:: CHALLENGE ::
Go through the data and copy every line exactly, but not the images.

*** SUPPLIED MATERIAL

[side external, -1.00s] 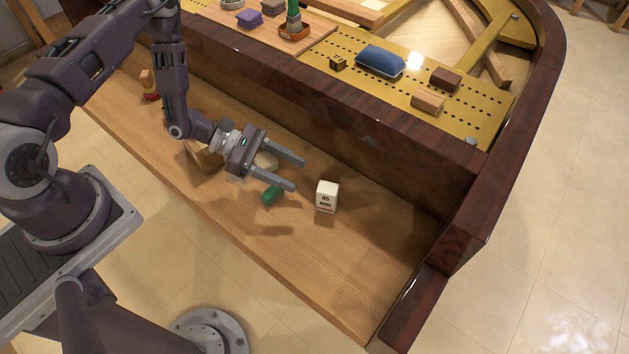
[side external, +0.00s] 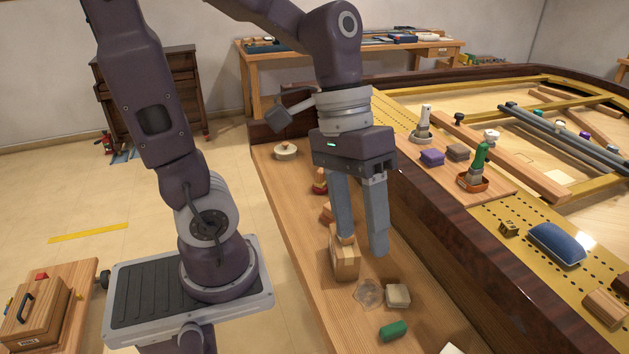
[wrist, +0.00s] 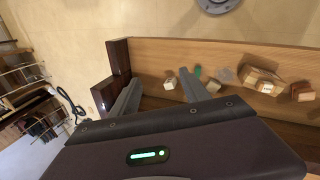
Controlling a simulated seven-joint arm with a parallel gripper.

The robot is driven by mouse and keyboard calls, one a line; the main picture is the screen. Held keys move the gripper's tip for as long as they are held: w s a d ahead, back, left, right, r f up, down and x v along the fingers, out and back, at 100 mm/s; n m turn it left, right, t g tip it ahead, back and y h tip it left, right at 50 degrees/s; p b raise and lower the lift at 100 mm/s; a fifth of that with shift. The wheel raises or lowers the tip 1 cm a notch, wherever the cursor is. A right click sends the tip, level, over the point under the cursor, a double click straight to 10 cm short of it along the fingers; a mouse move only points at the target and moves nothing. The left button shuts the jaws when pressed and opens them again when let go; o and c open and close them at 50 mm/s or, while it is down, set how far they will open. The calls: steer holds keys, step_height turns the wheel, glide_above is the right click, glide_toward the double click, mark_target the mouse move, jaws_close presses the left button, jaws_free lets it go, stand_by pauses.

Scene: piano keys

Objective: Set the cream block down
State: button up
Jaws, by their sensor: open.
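A small cream block (side external: 397,295) rests on the wooden ledge (side external: 283,210). It sits between a clear hexagonal piece (side external: 368,292) and a green block (side external: 393,331). A pale block (side external: 450,349) is cut off by the bottom edge of the side view; in the wrist view a pale block (wrist: 170,83) shows on the ledge between my fingertips in the picture. I cannot tell which of the two pale blocks the task means. My gripper (side external: 362,243) is open and empty, fingers pointing down over the ledge. It also shows in the wrist view (wrist: 160,94).
A wooden block (side external: 346,258) stands on the ledge close to my fingers in the picture. The dark raised piano rim (side external: 440,235) runs along the ledge's right. Beyond it are a green-handled tool (side external: 478,165), a purple block (side external: 432,157) and a blue cushion (side external: 557,243).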

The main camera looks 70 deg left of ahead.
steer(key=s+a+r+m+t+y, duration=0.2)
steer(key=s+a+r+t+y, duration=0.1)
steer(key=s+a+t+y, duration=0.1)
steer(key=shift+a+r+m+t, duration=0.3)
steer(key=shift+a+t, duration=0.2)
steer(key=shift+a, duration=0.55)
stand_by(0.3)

******

:: THE SOLUTION ::
[side external, -1.00s] 
[side external, +0.00s] 
[wrist, +0.00s] 
Controlling a simulated seven-joint arm with a parallel gripper.

The robot is driven by mouse and keyboard calls, one a line; the main picture is the screen. Held keys move the gripper's tip for as long as they are held: w s a d ahead, back, left, right, r f up, down and x v along the fingers, out and back, at 100 mm/s; n m turn it left, right, t g tip it ahead, back and y h tip it left, right at 50 degrees/s; p b raise and lower the lift at 100 mm/s; a fifth of that with shift. The wheel raises or lowers the tip 1 cm a notch, wherever the cursor is. A right click sends the tip, level, over the point under the cursor, a double click straight to 10 cm short of it along the fingers; a mouse move only points at the target and moves nothing. The left button shuts the jaws when pressed and opens them again when let go; o and c open and close them at 50 mm/s or, while it is down, set how far they will open. The calls: steer holds keys, step_height turns the wheel, glide_above is the right click, glide_toward the double click, mark_target the mouse move, jaws_close presses the left button, jaws_free lets it go, stand_by pauses.

Scene: piano keys

Objective: Set the cream block down
State: button up
Jaws, by their sensor: open.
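A small cream block (side external: 397,295) rests on the wooden ledge (side external: 283,210). It sits between a clear hexagonal piece (side external: 368,292) and a green block (side external: 393,331). A pale block (side external: 450,349) is cut off by the bottom edge of the side view; in the wrist view a pale block (wrist: 170,83) shows on the ledge between my fingertips in the picture. I cannot tell which of the two pale blocks the task means. My gripper (side external: 362,243) is open and empty, fingers pointing down over the ledge. It also shows in the wrist view (wrist: 160,94).
A wooden block (side external: 346,258) stands on the ledge close to my fingers in the picture. The dark raised piano rim (side external: 440,235) runs along the ledge's right. Beyond it are a green-handled tool (side external: 478,165), a purple block (side external: 432,157) and a blue cushion (side external: 557,243).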

The main camera looks 70 deg left of ahead.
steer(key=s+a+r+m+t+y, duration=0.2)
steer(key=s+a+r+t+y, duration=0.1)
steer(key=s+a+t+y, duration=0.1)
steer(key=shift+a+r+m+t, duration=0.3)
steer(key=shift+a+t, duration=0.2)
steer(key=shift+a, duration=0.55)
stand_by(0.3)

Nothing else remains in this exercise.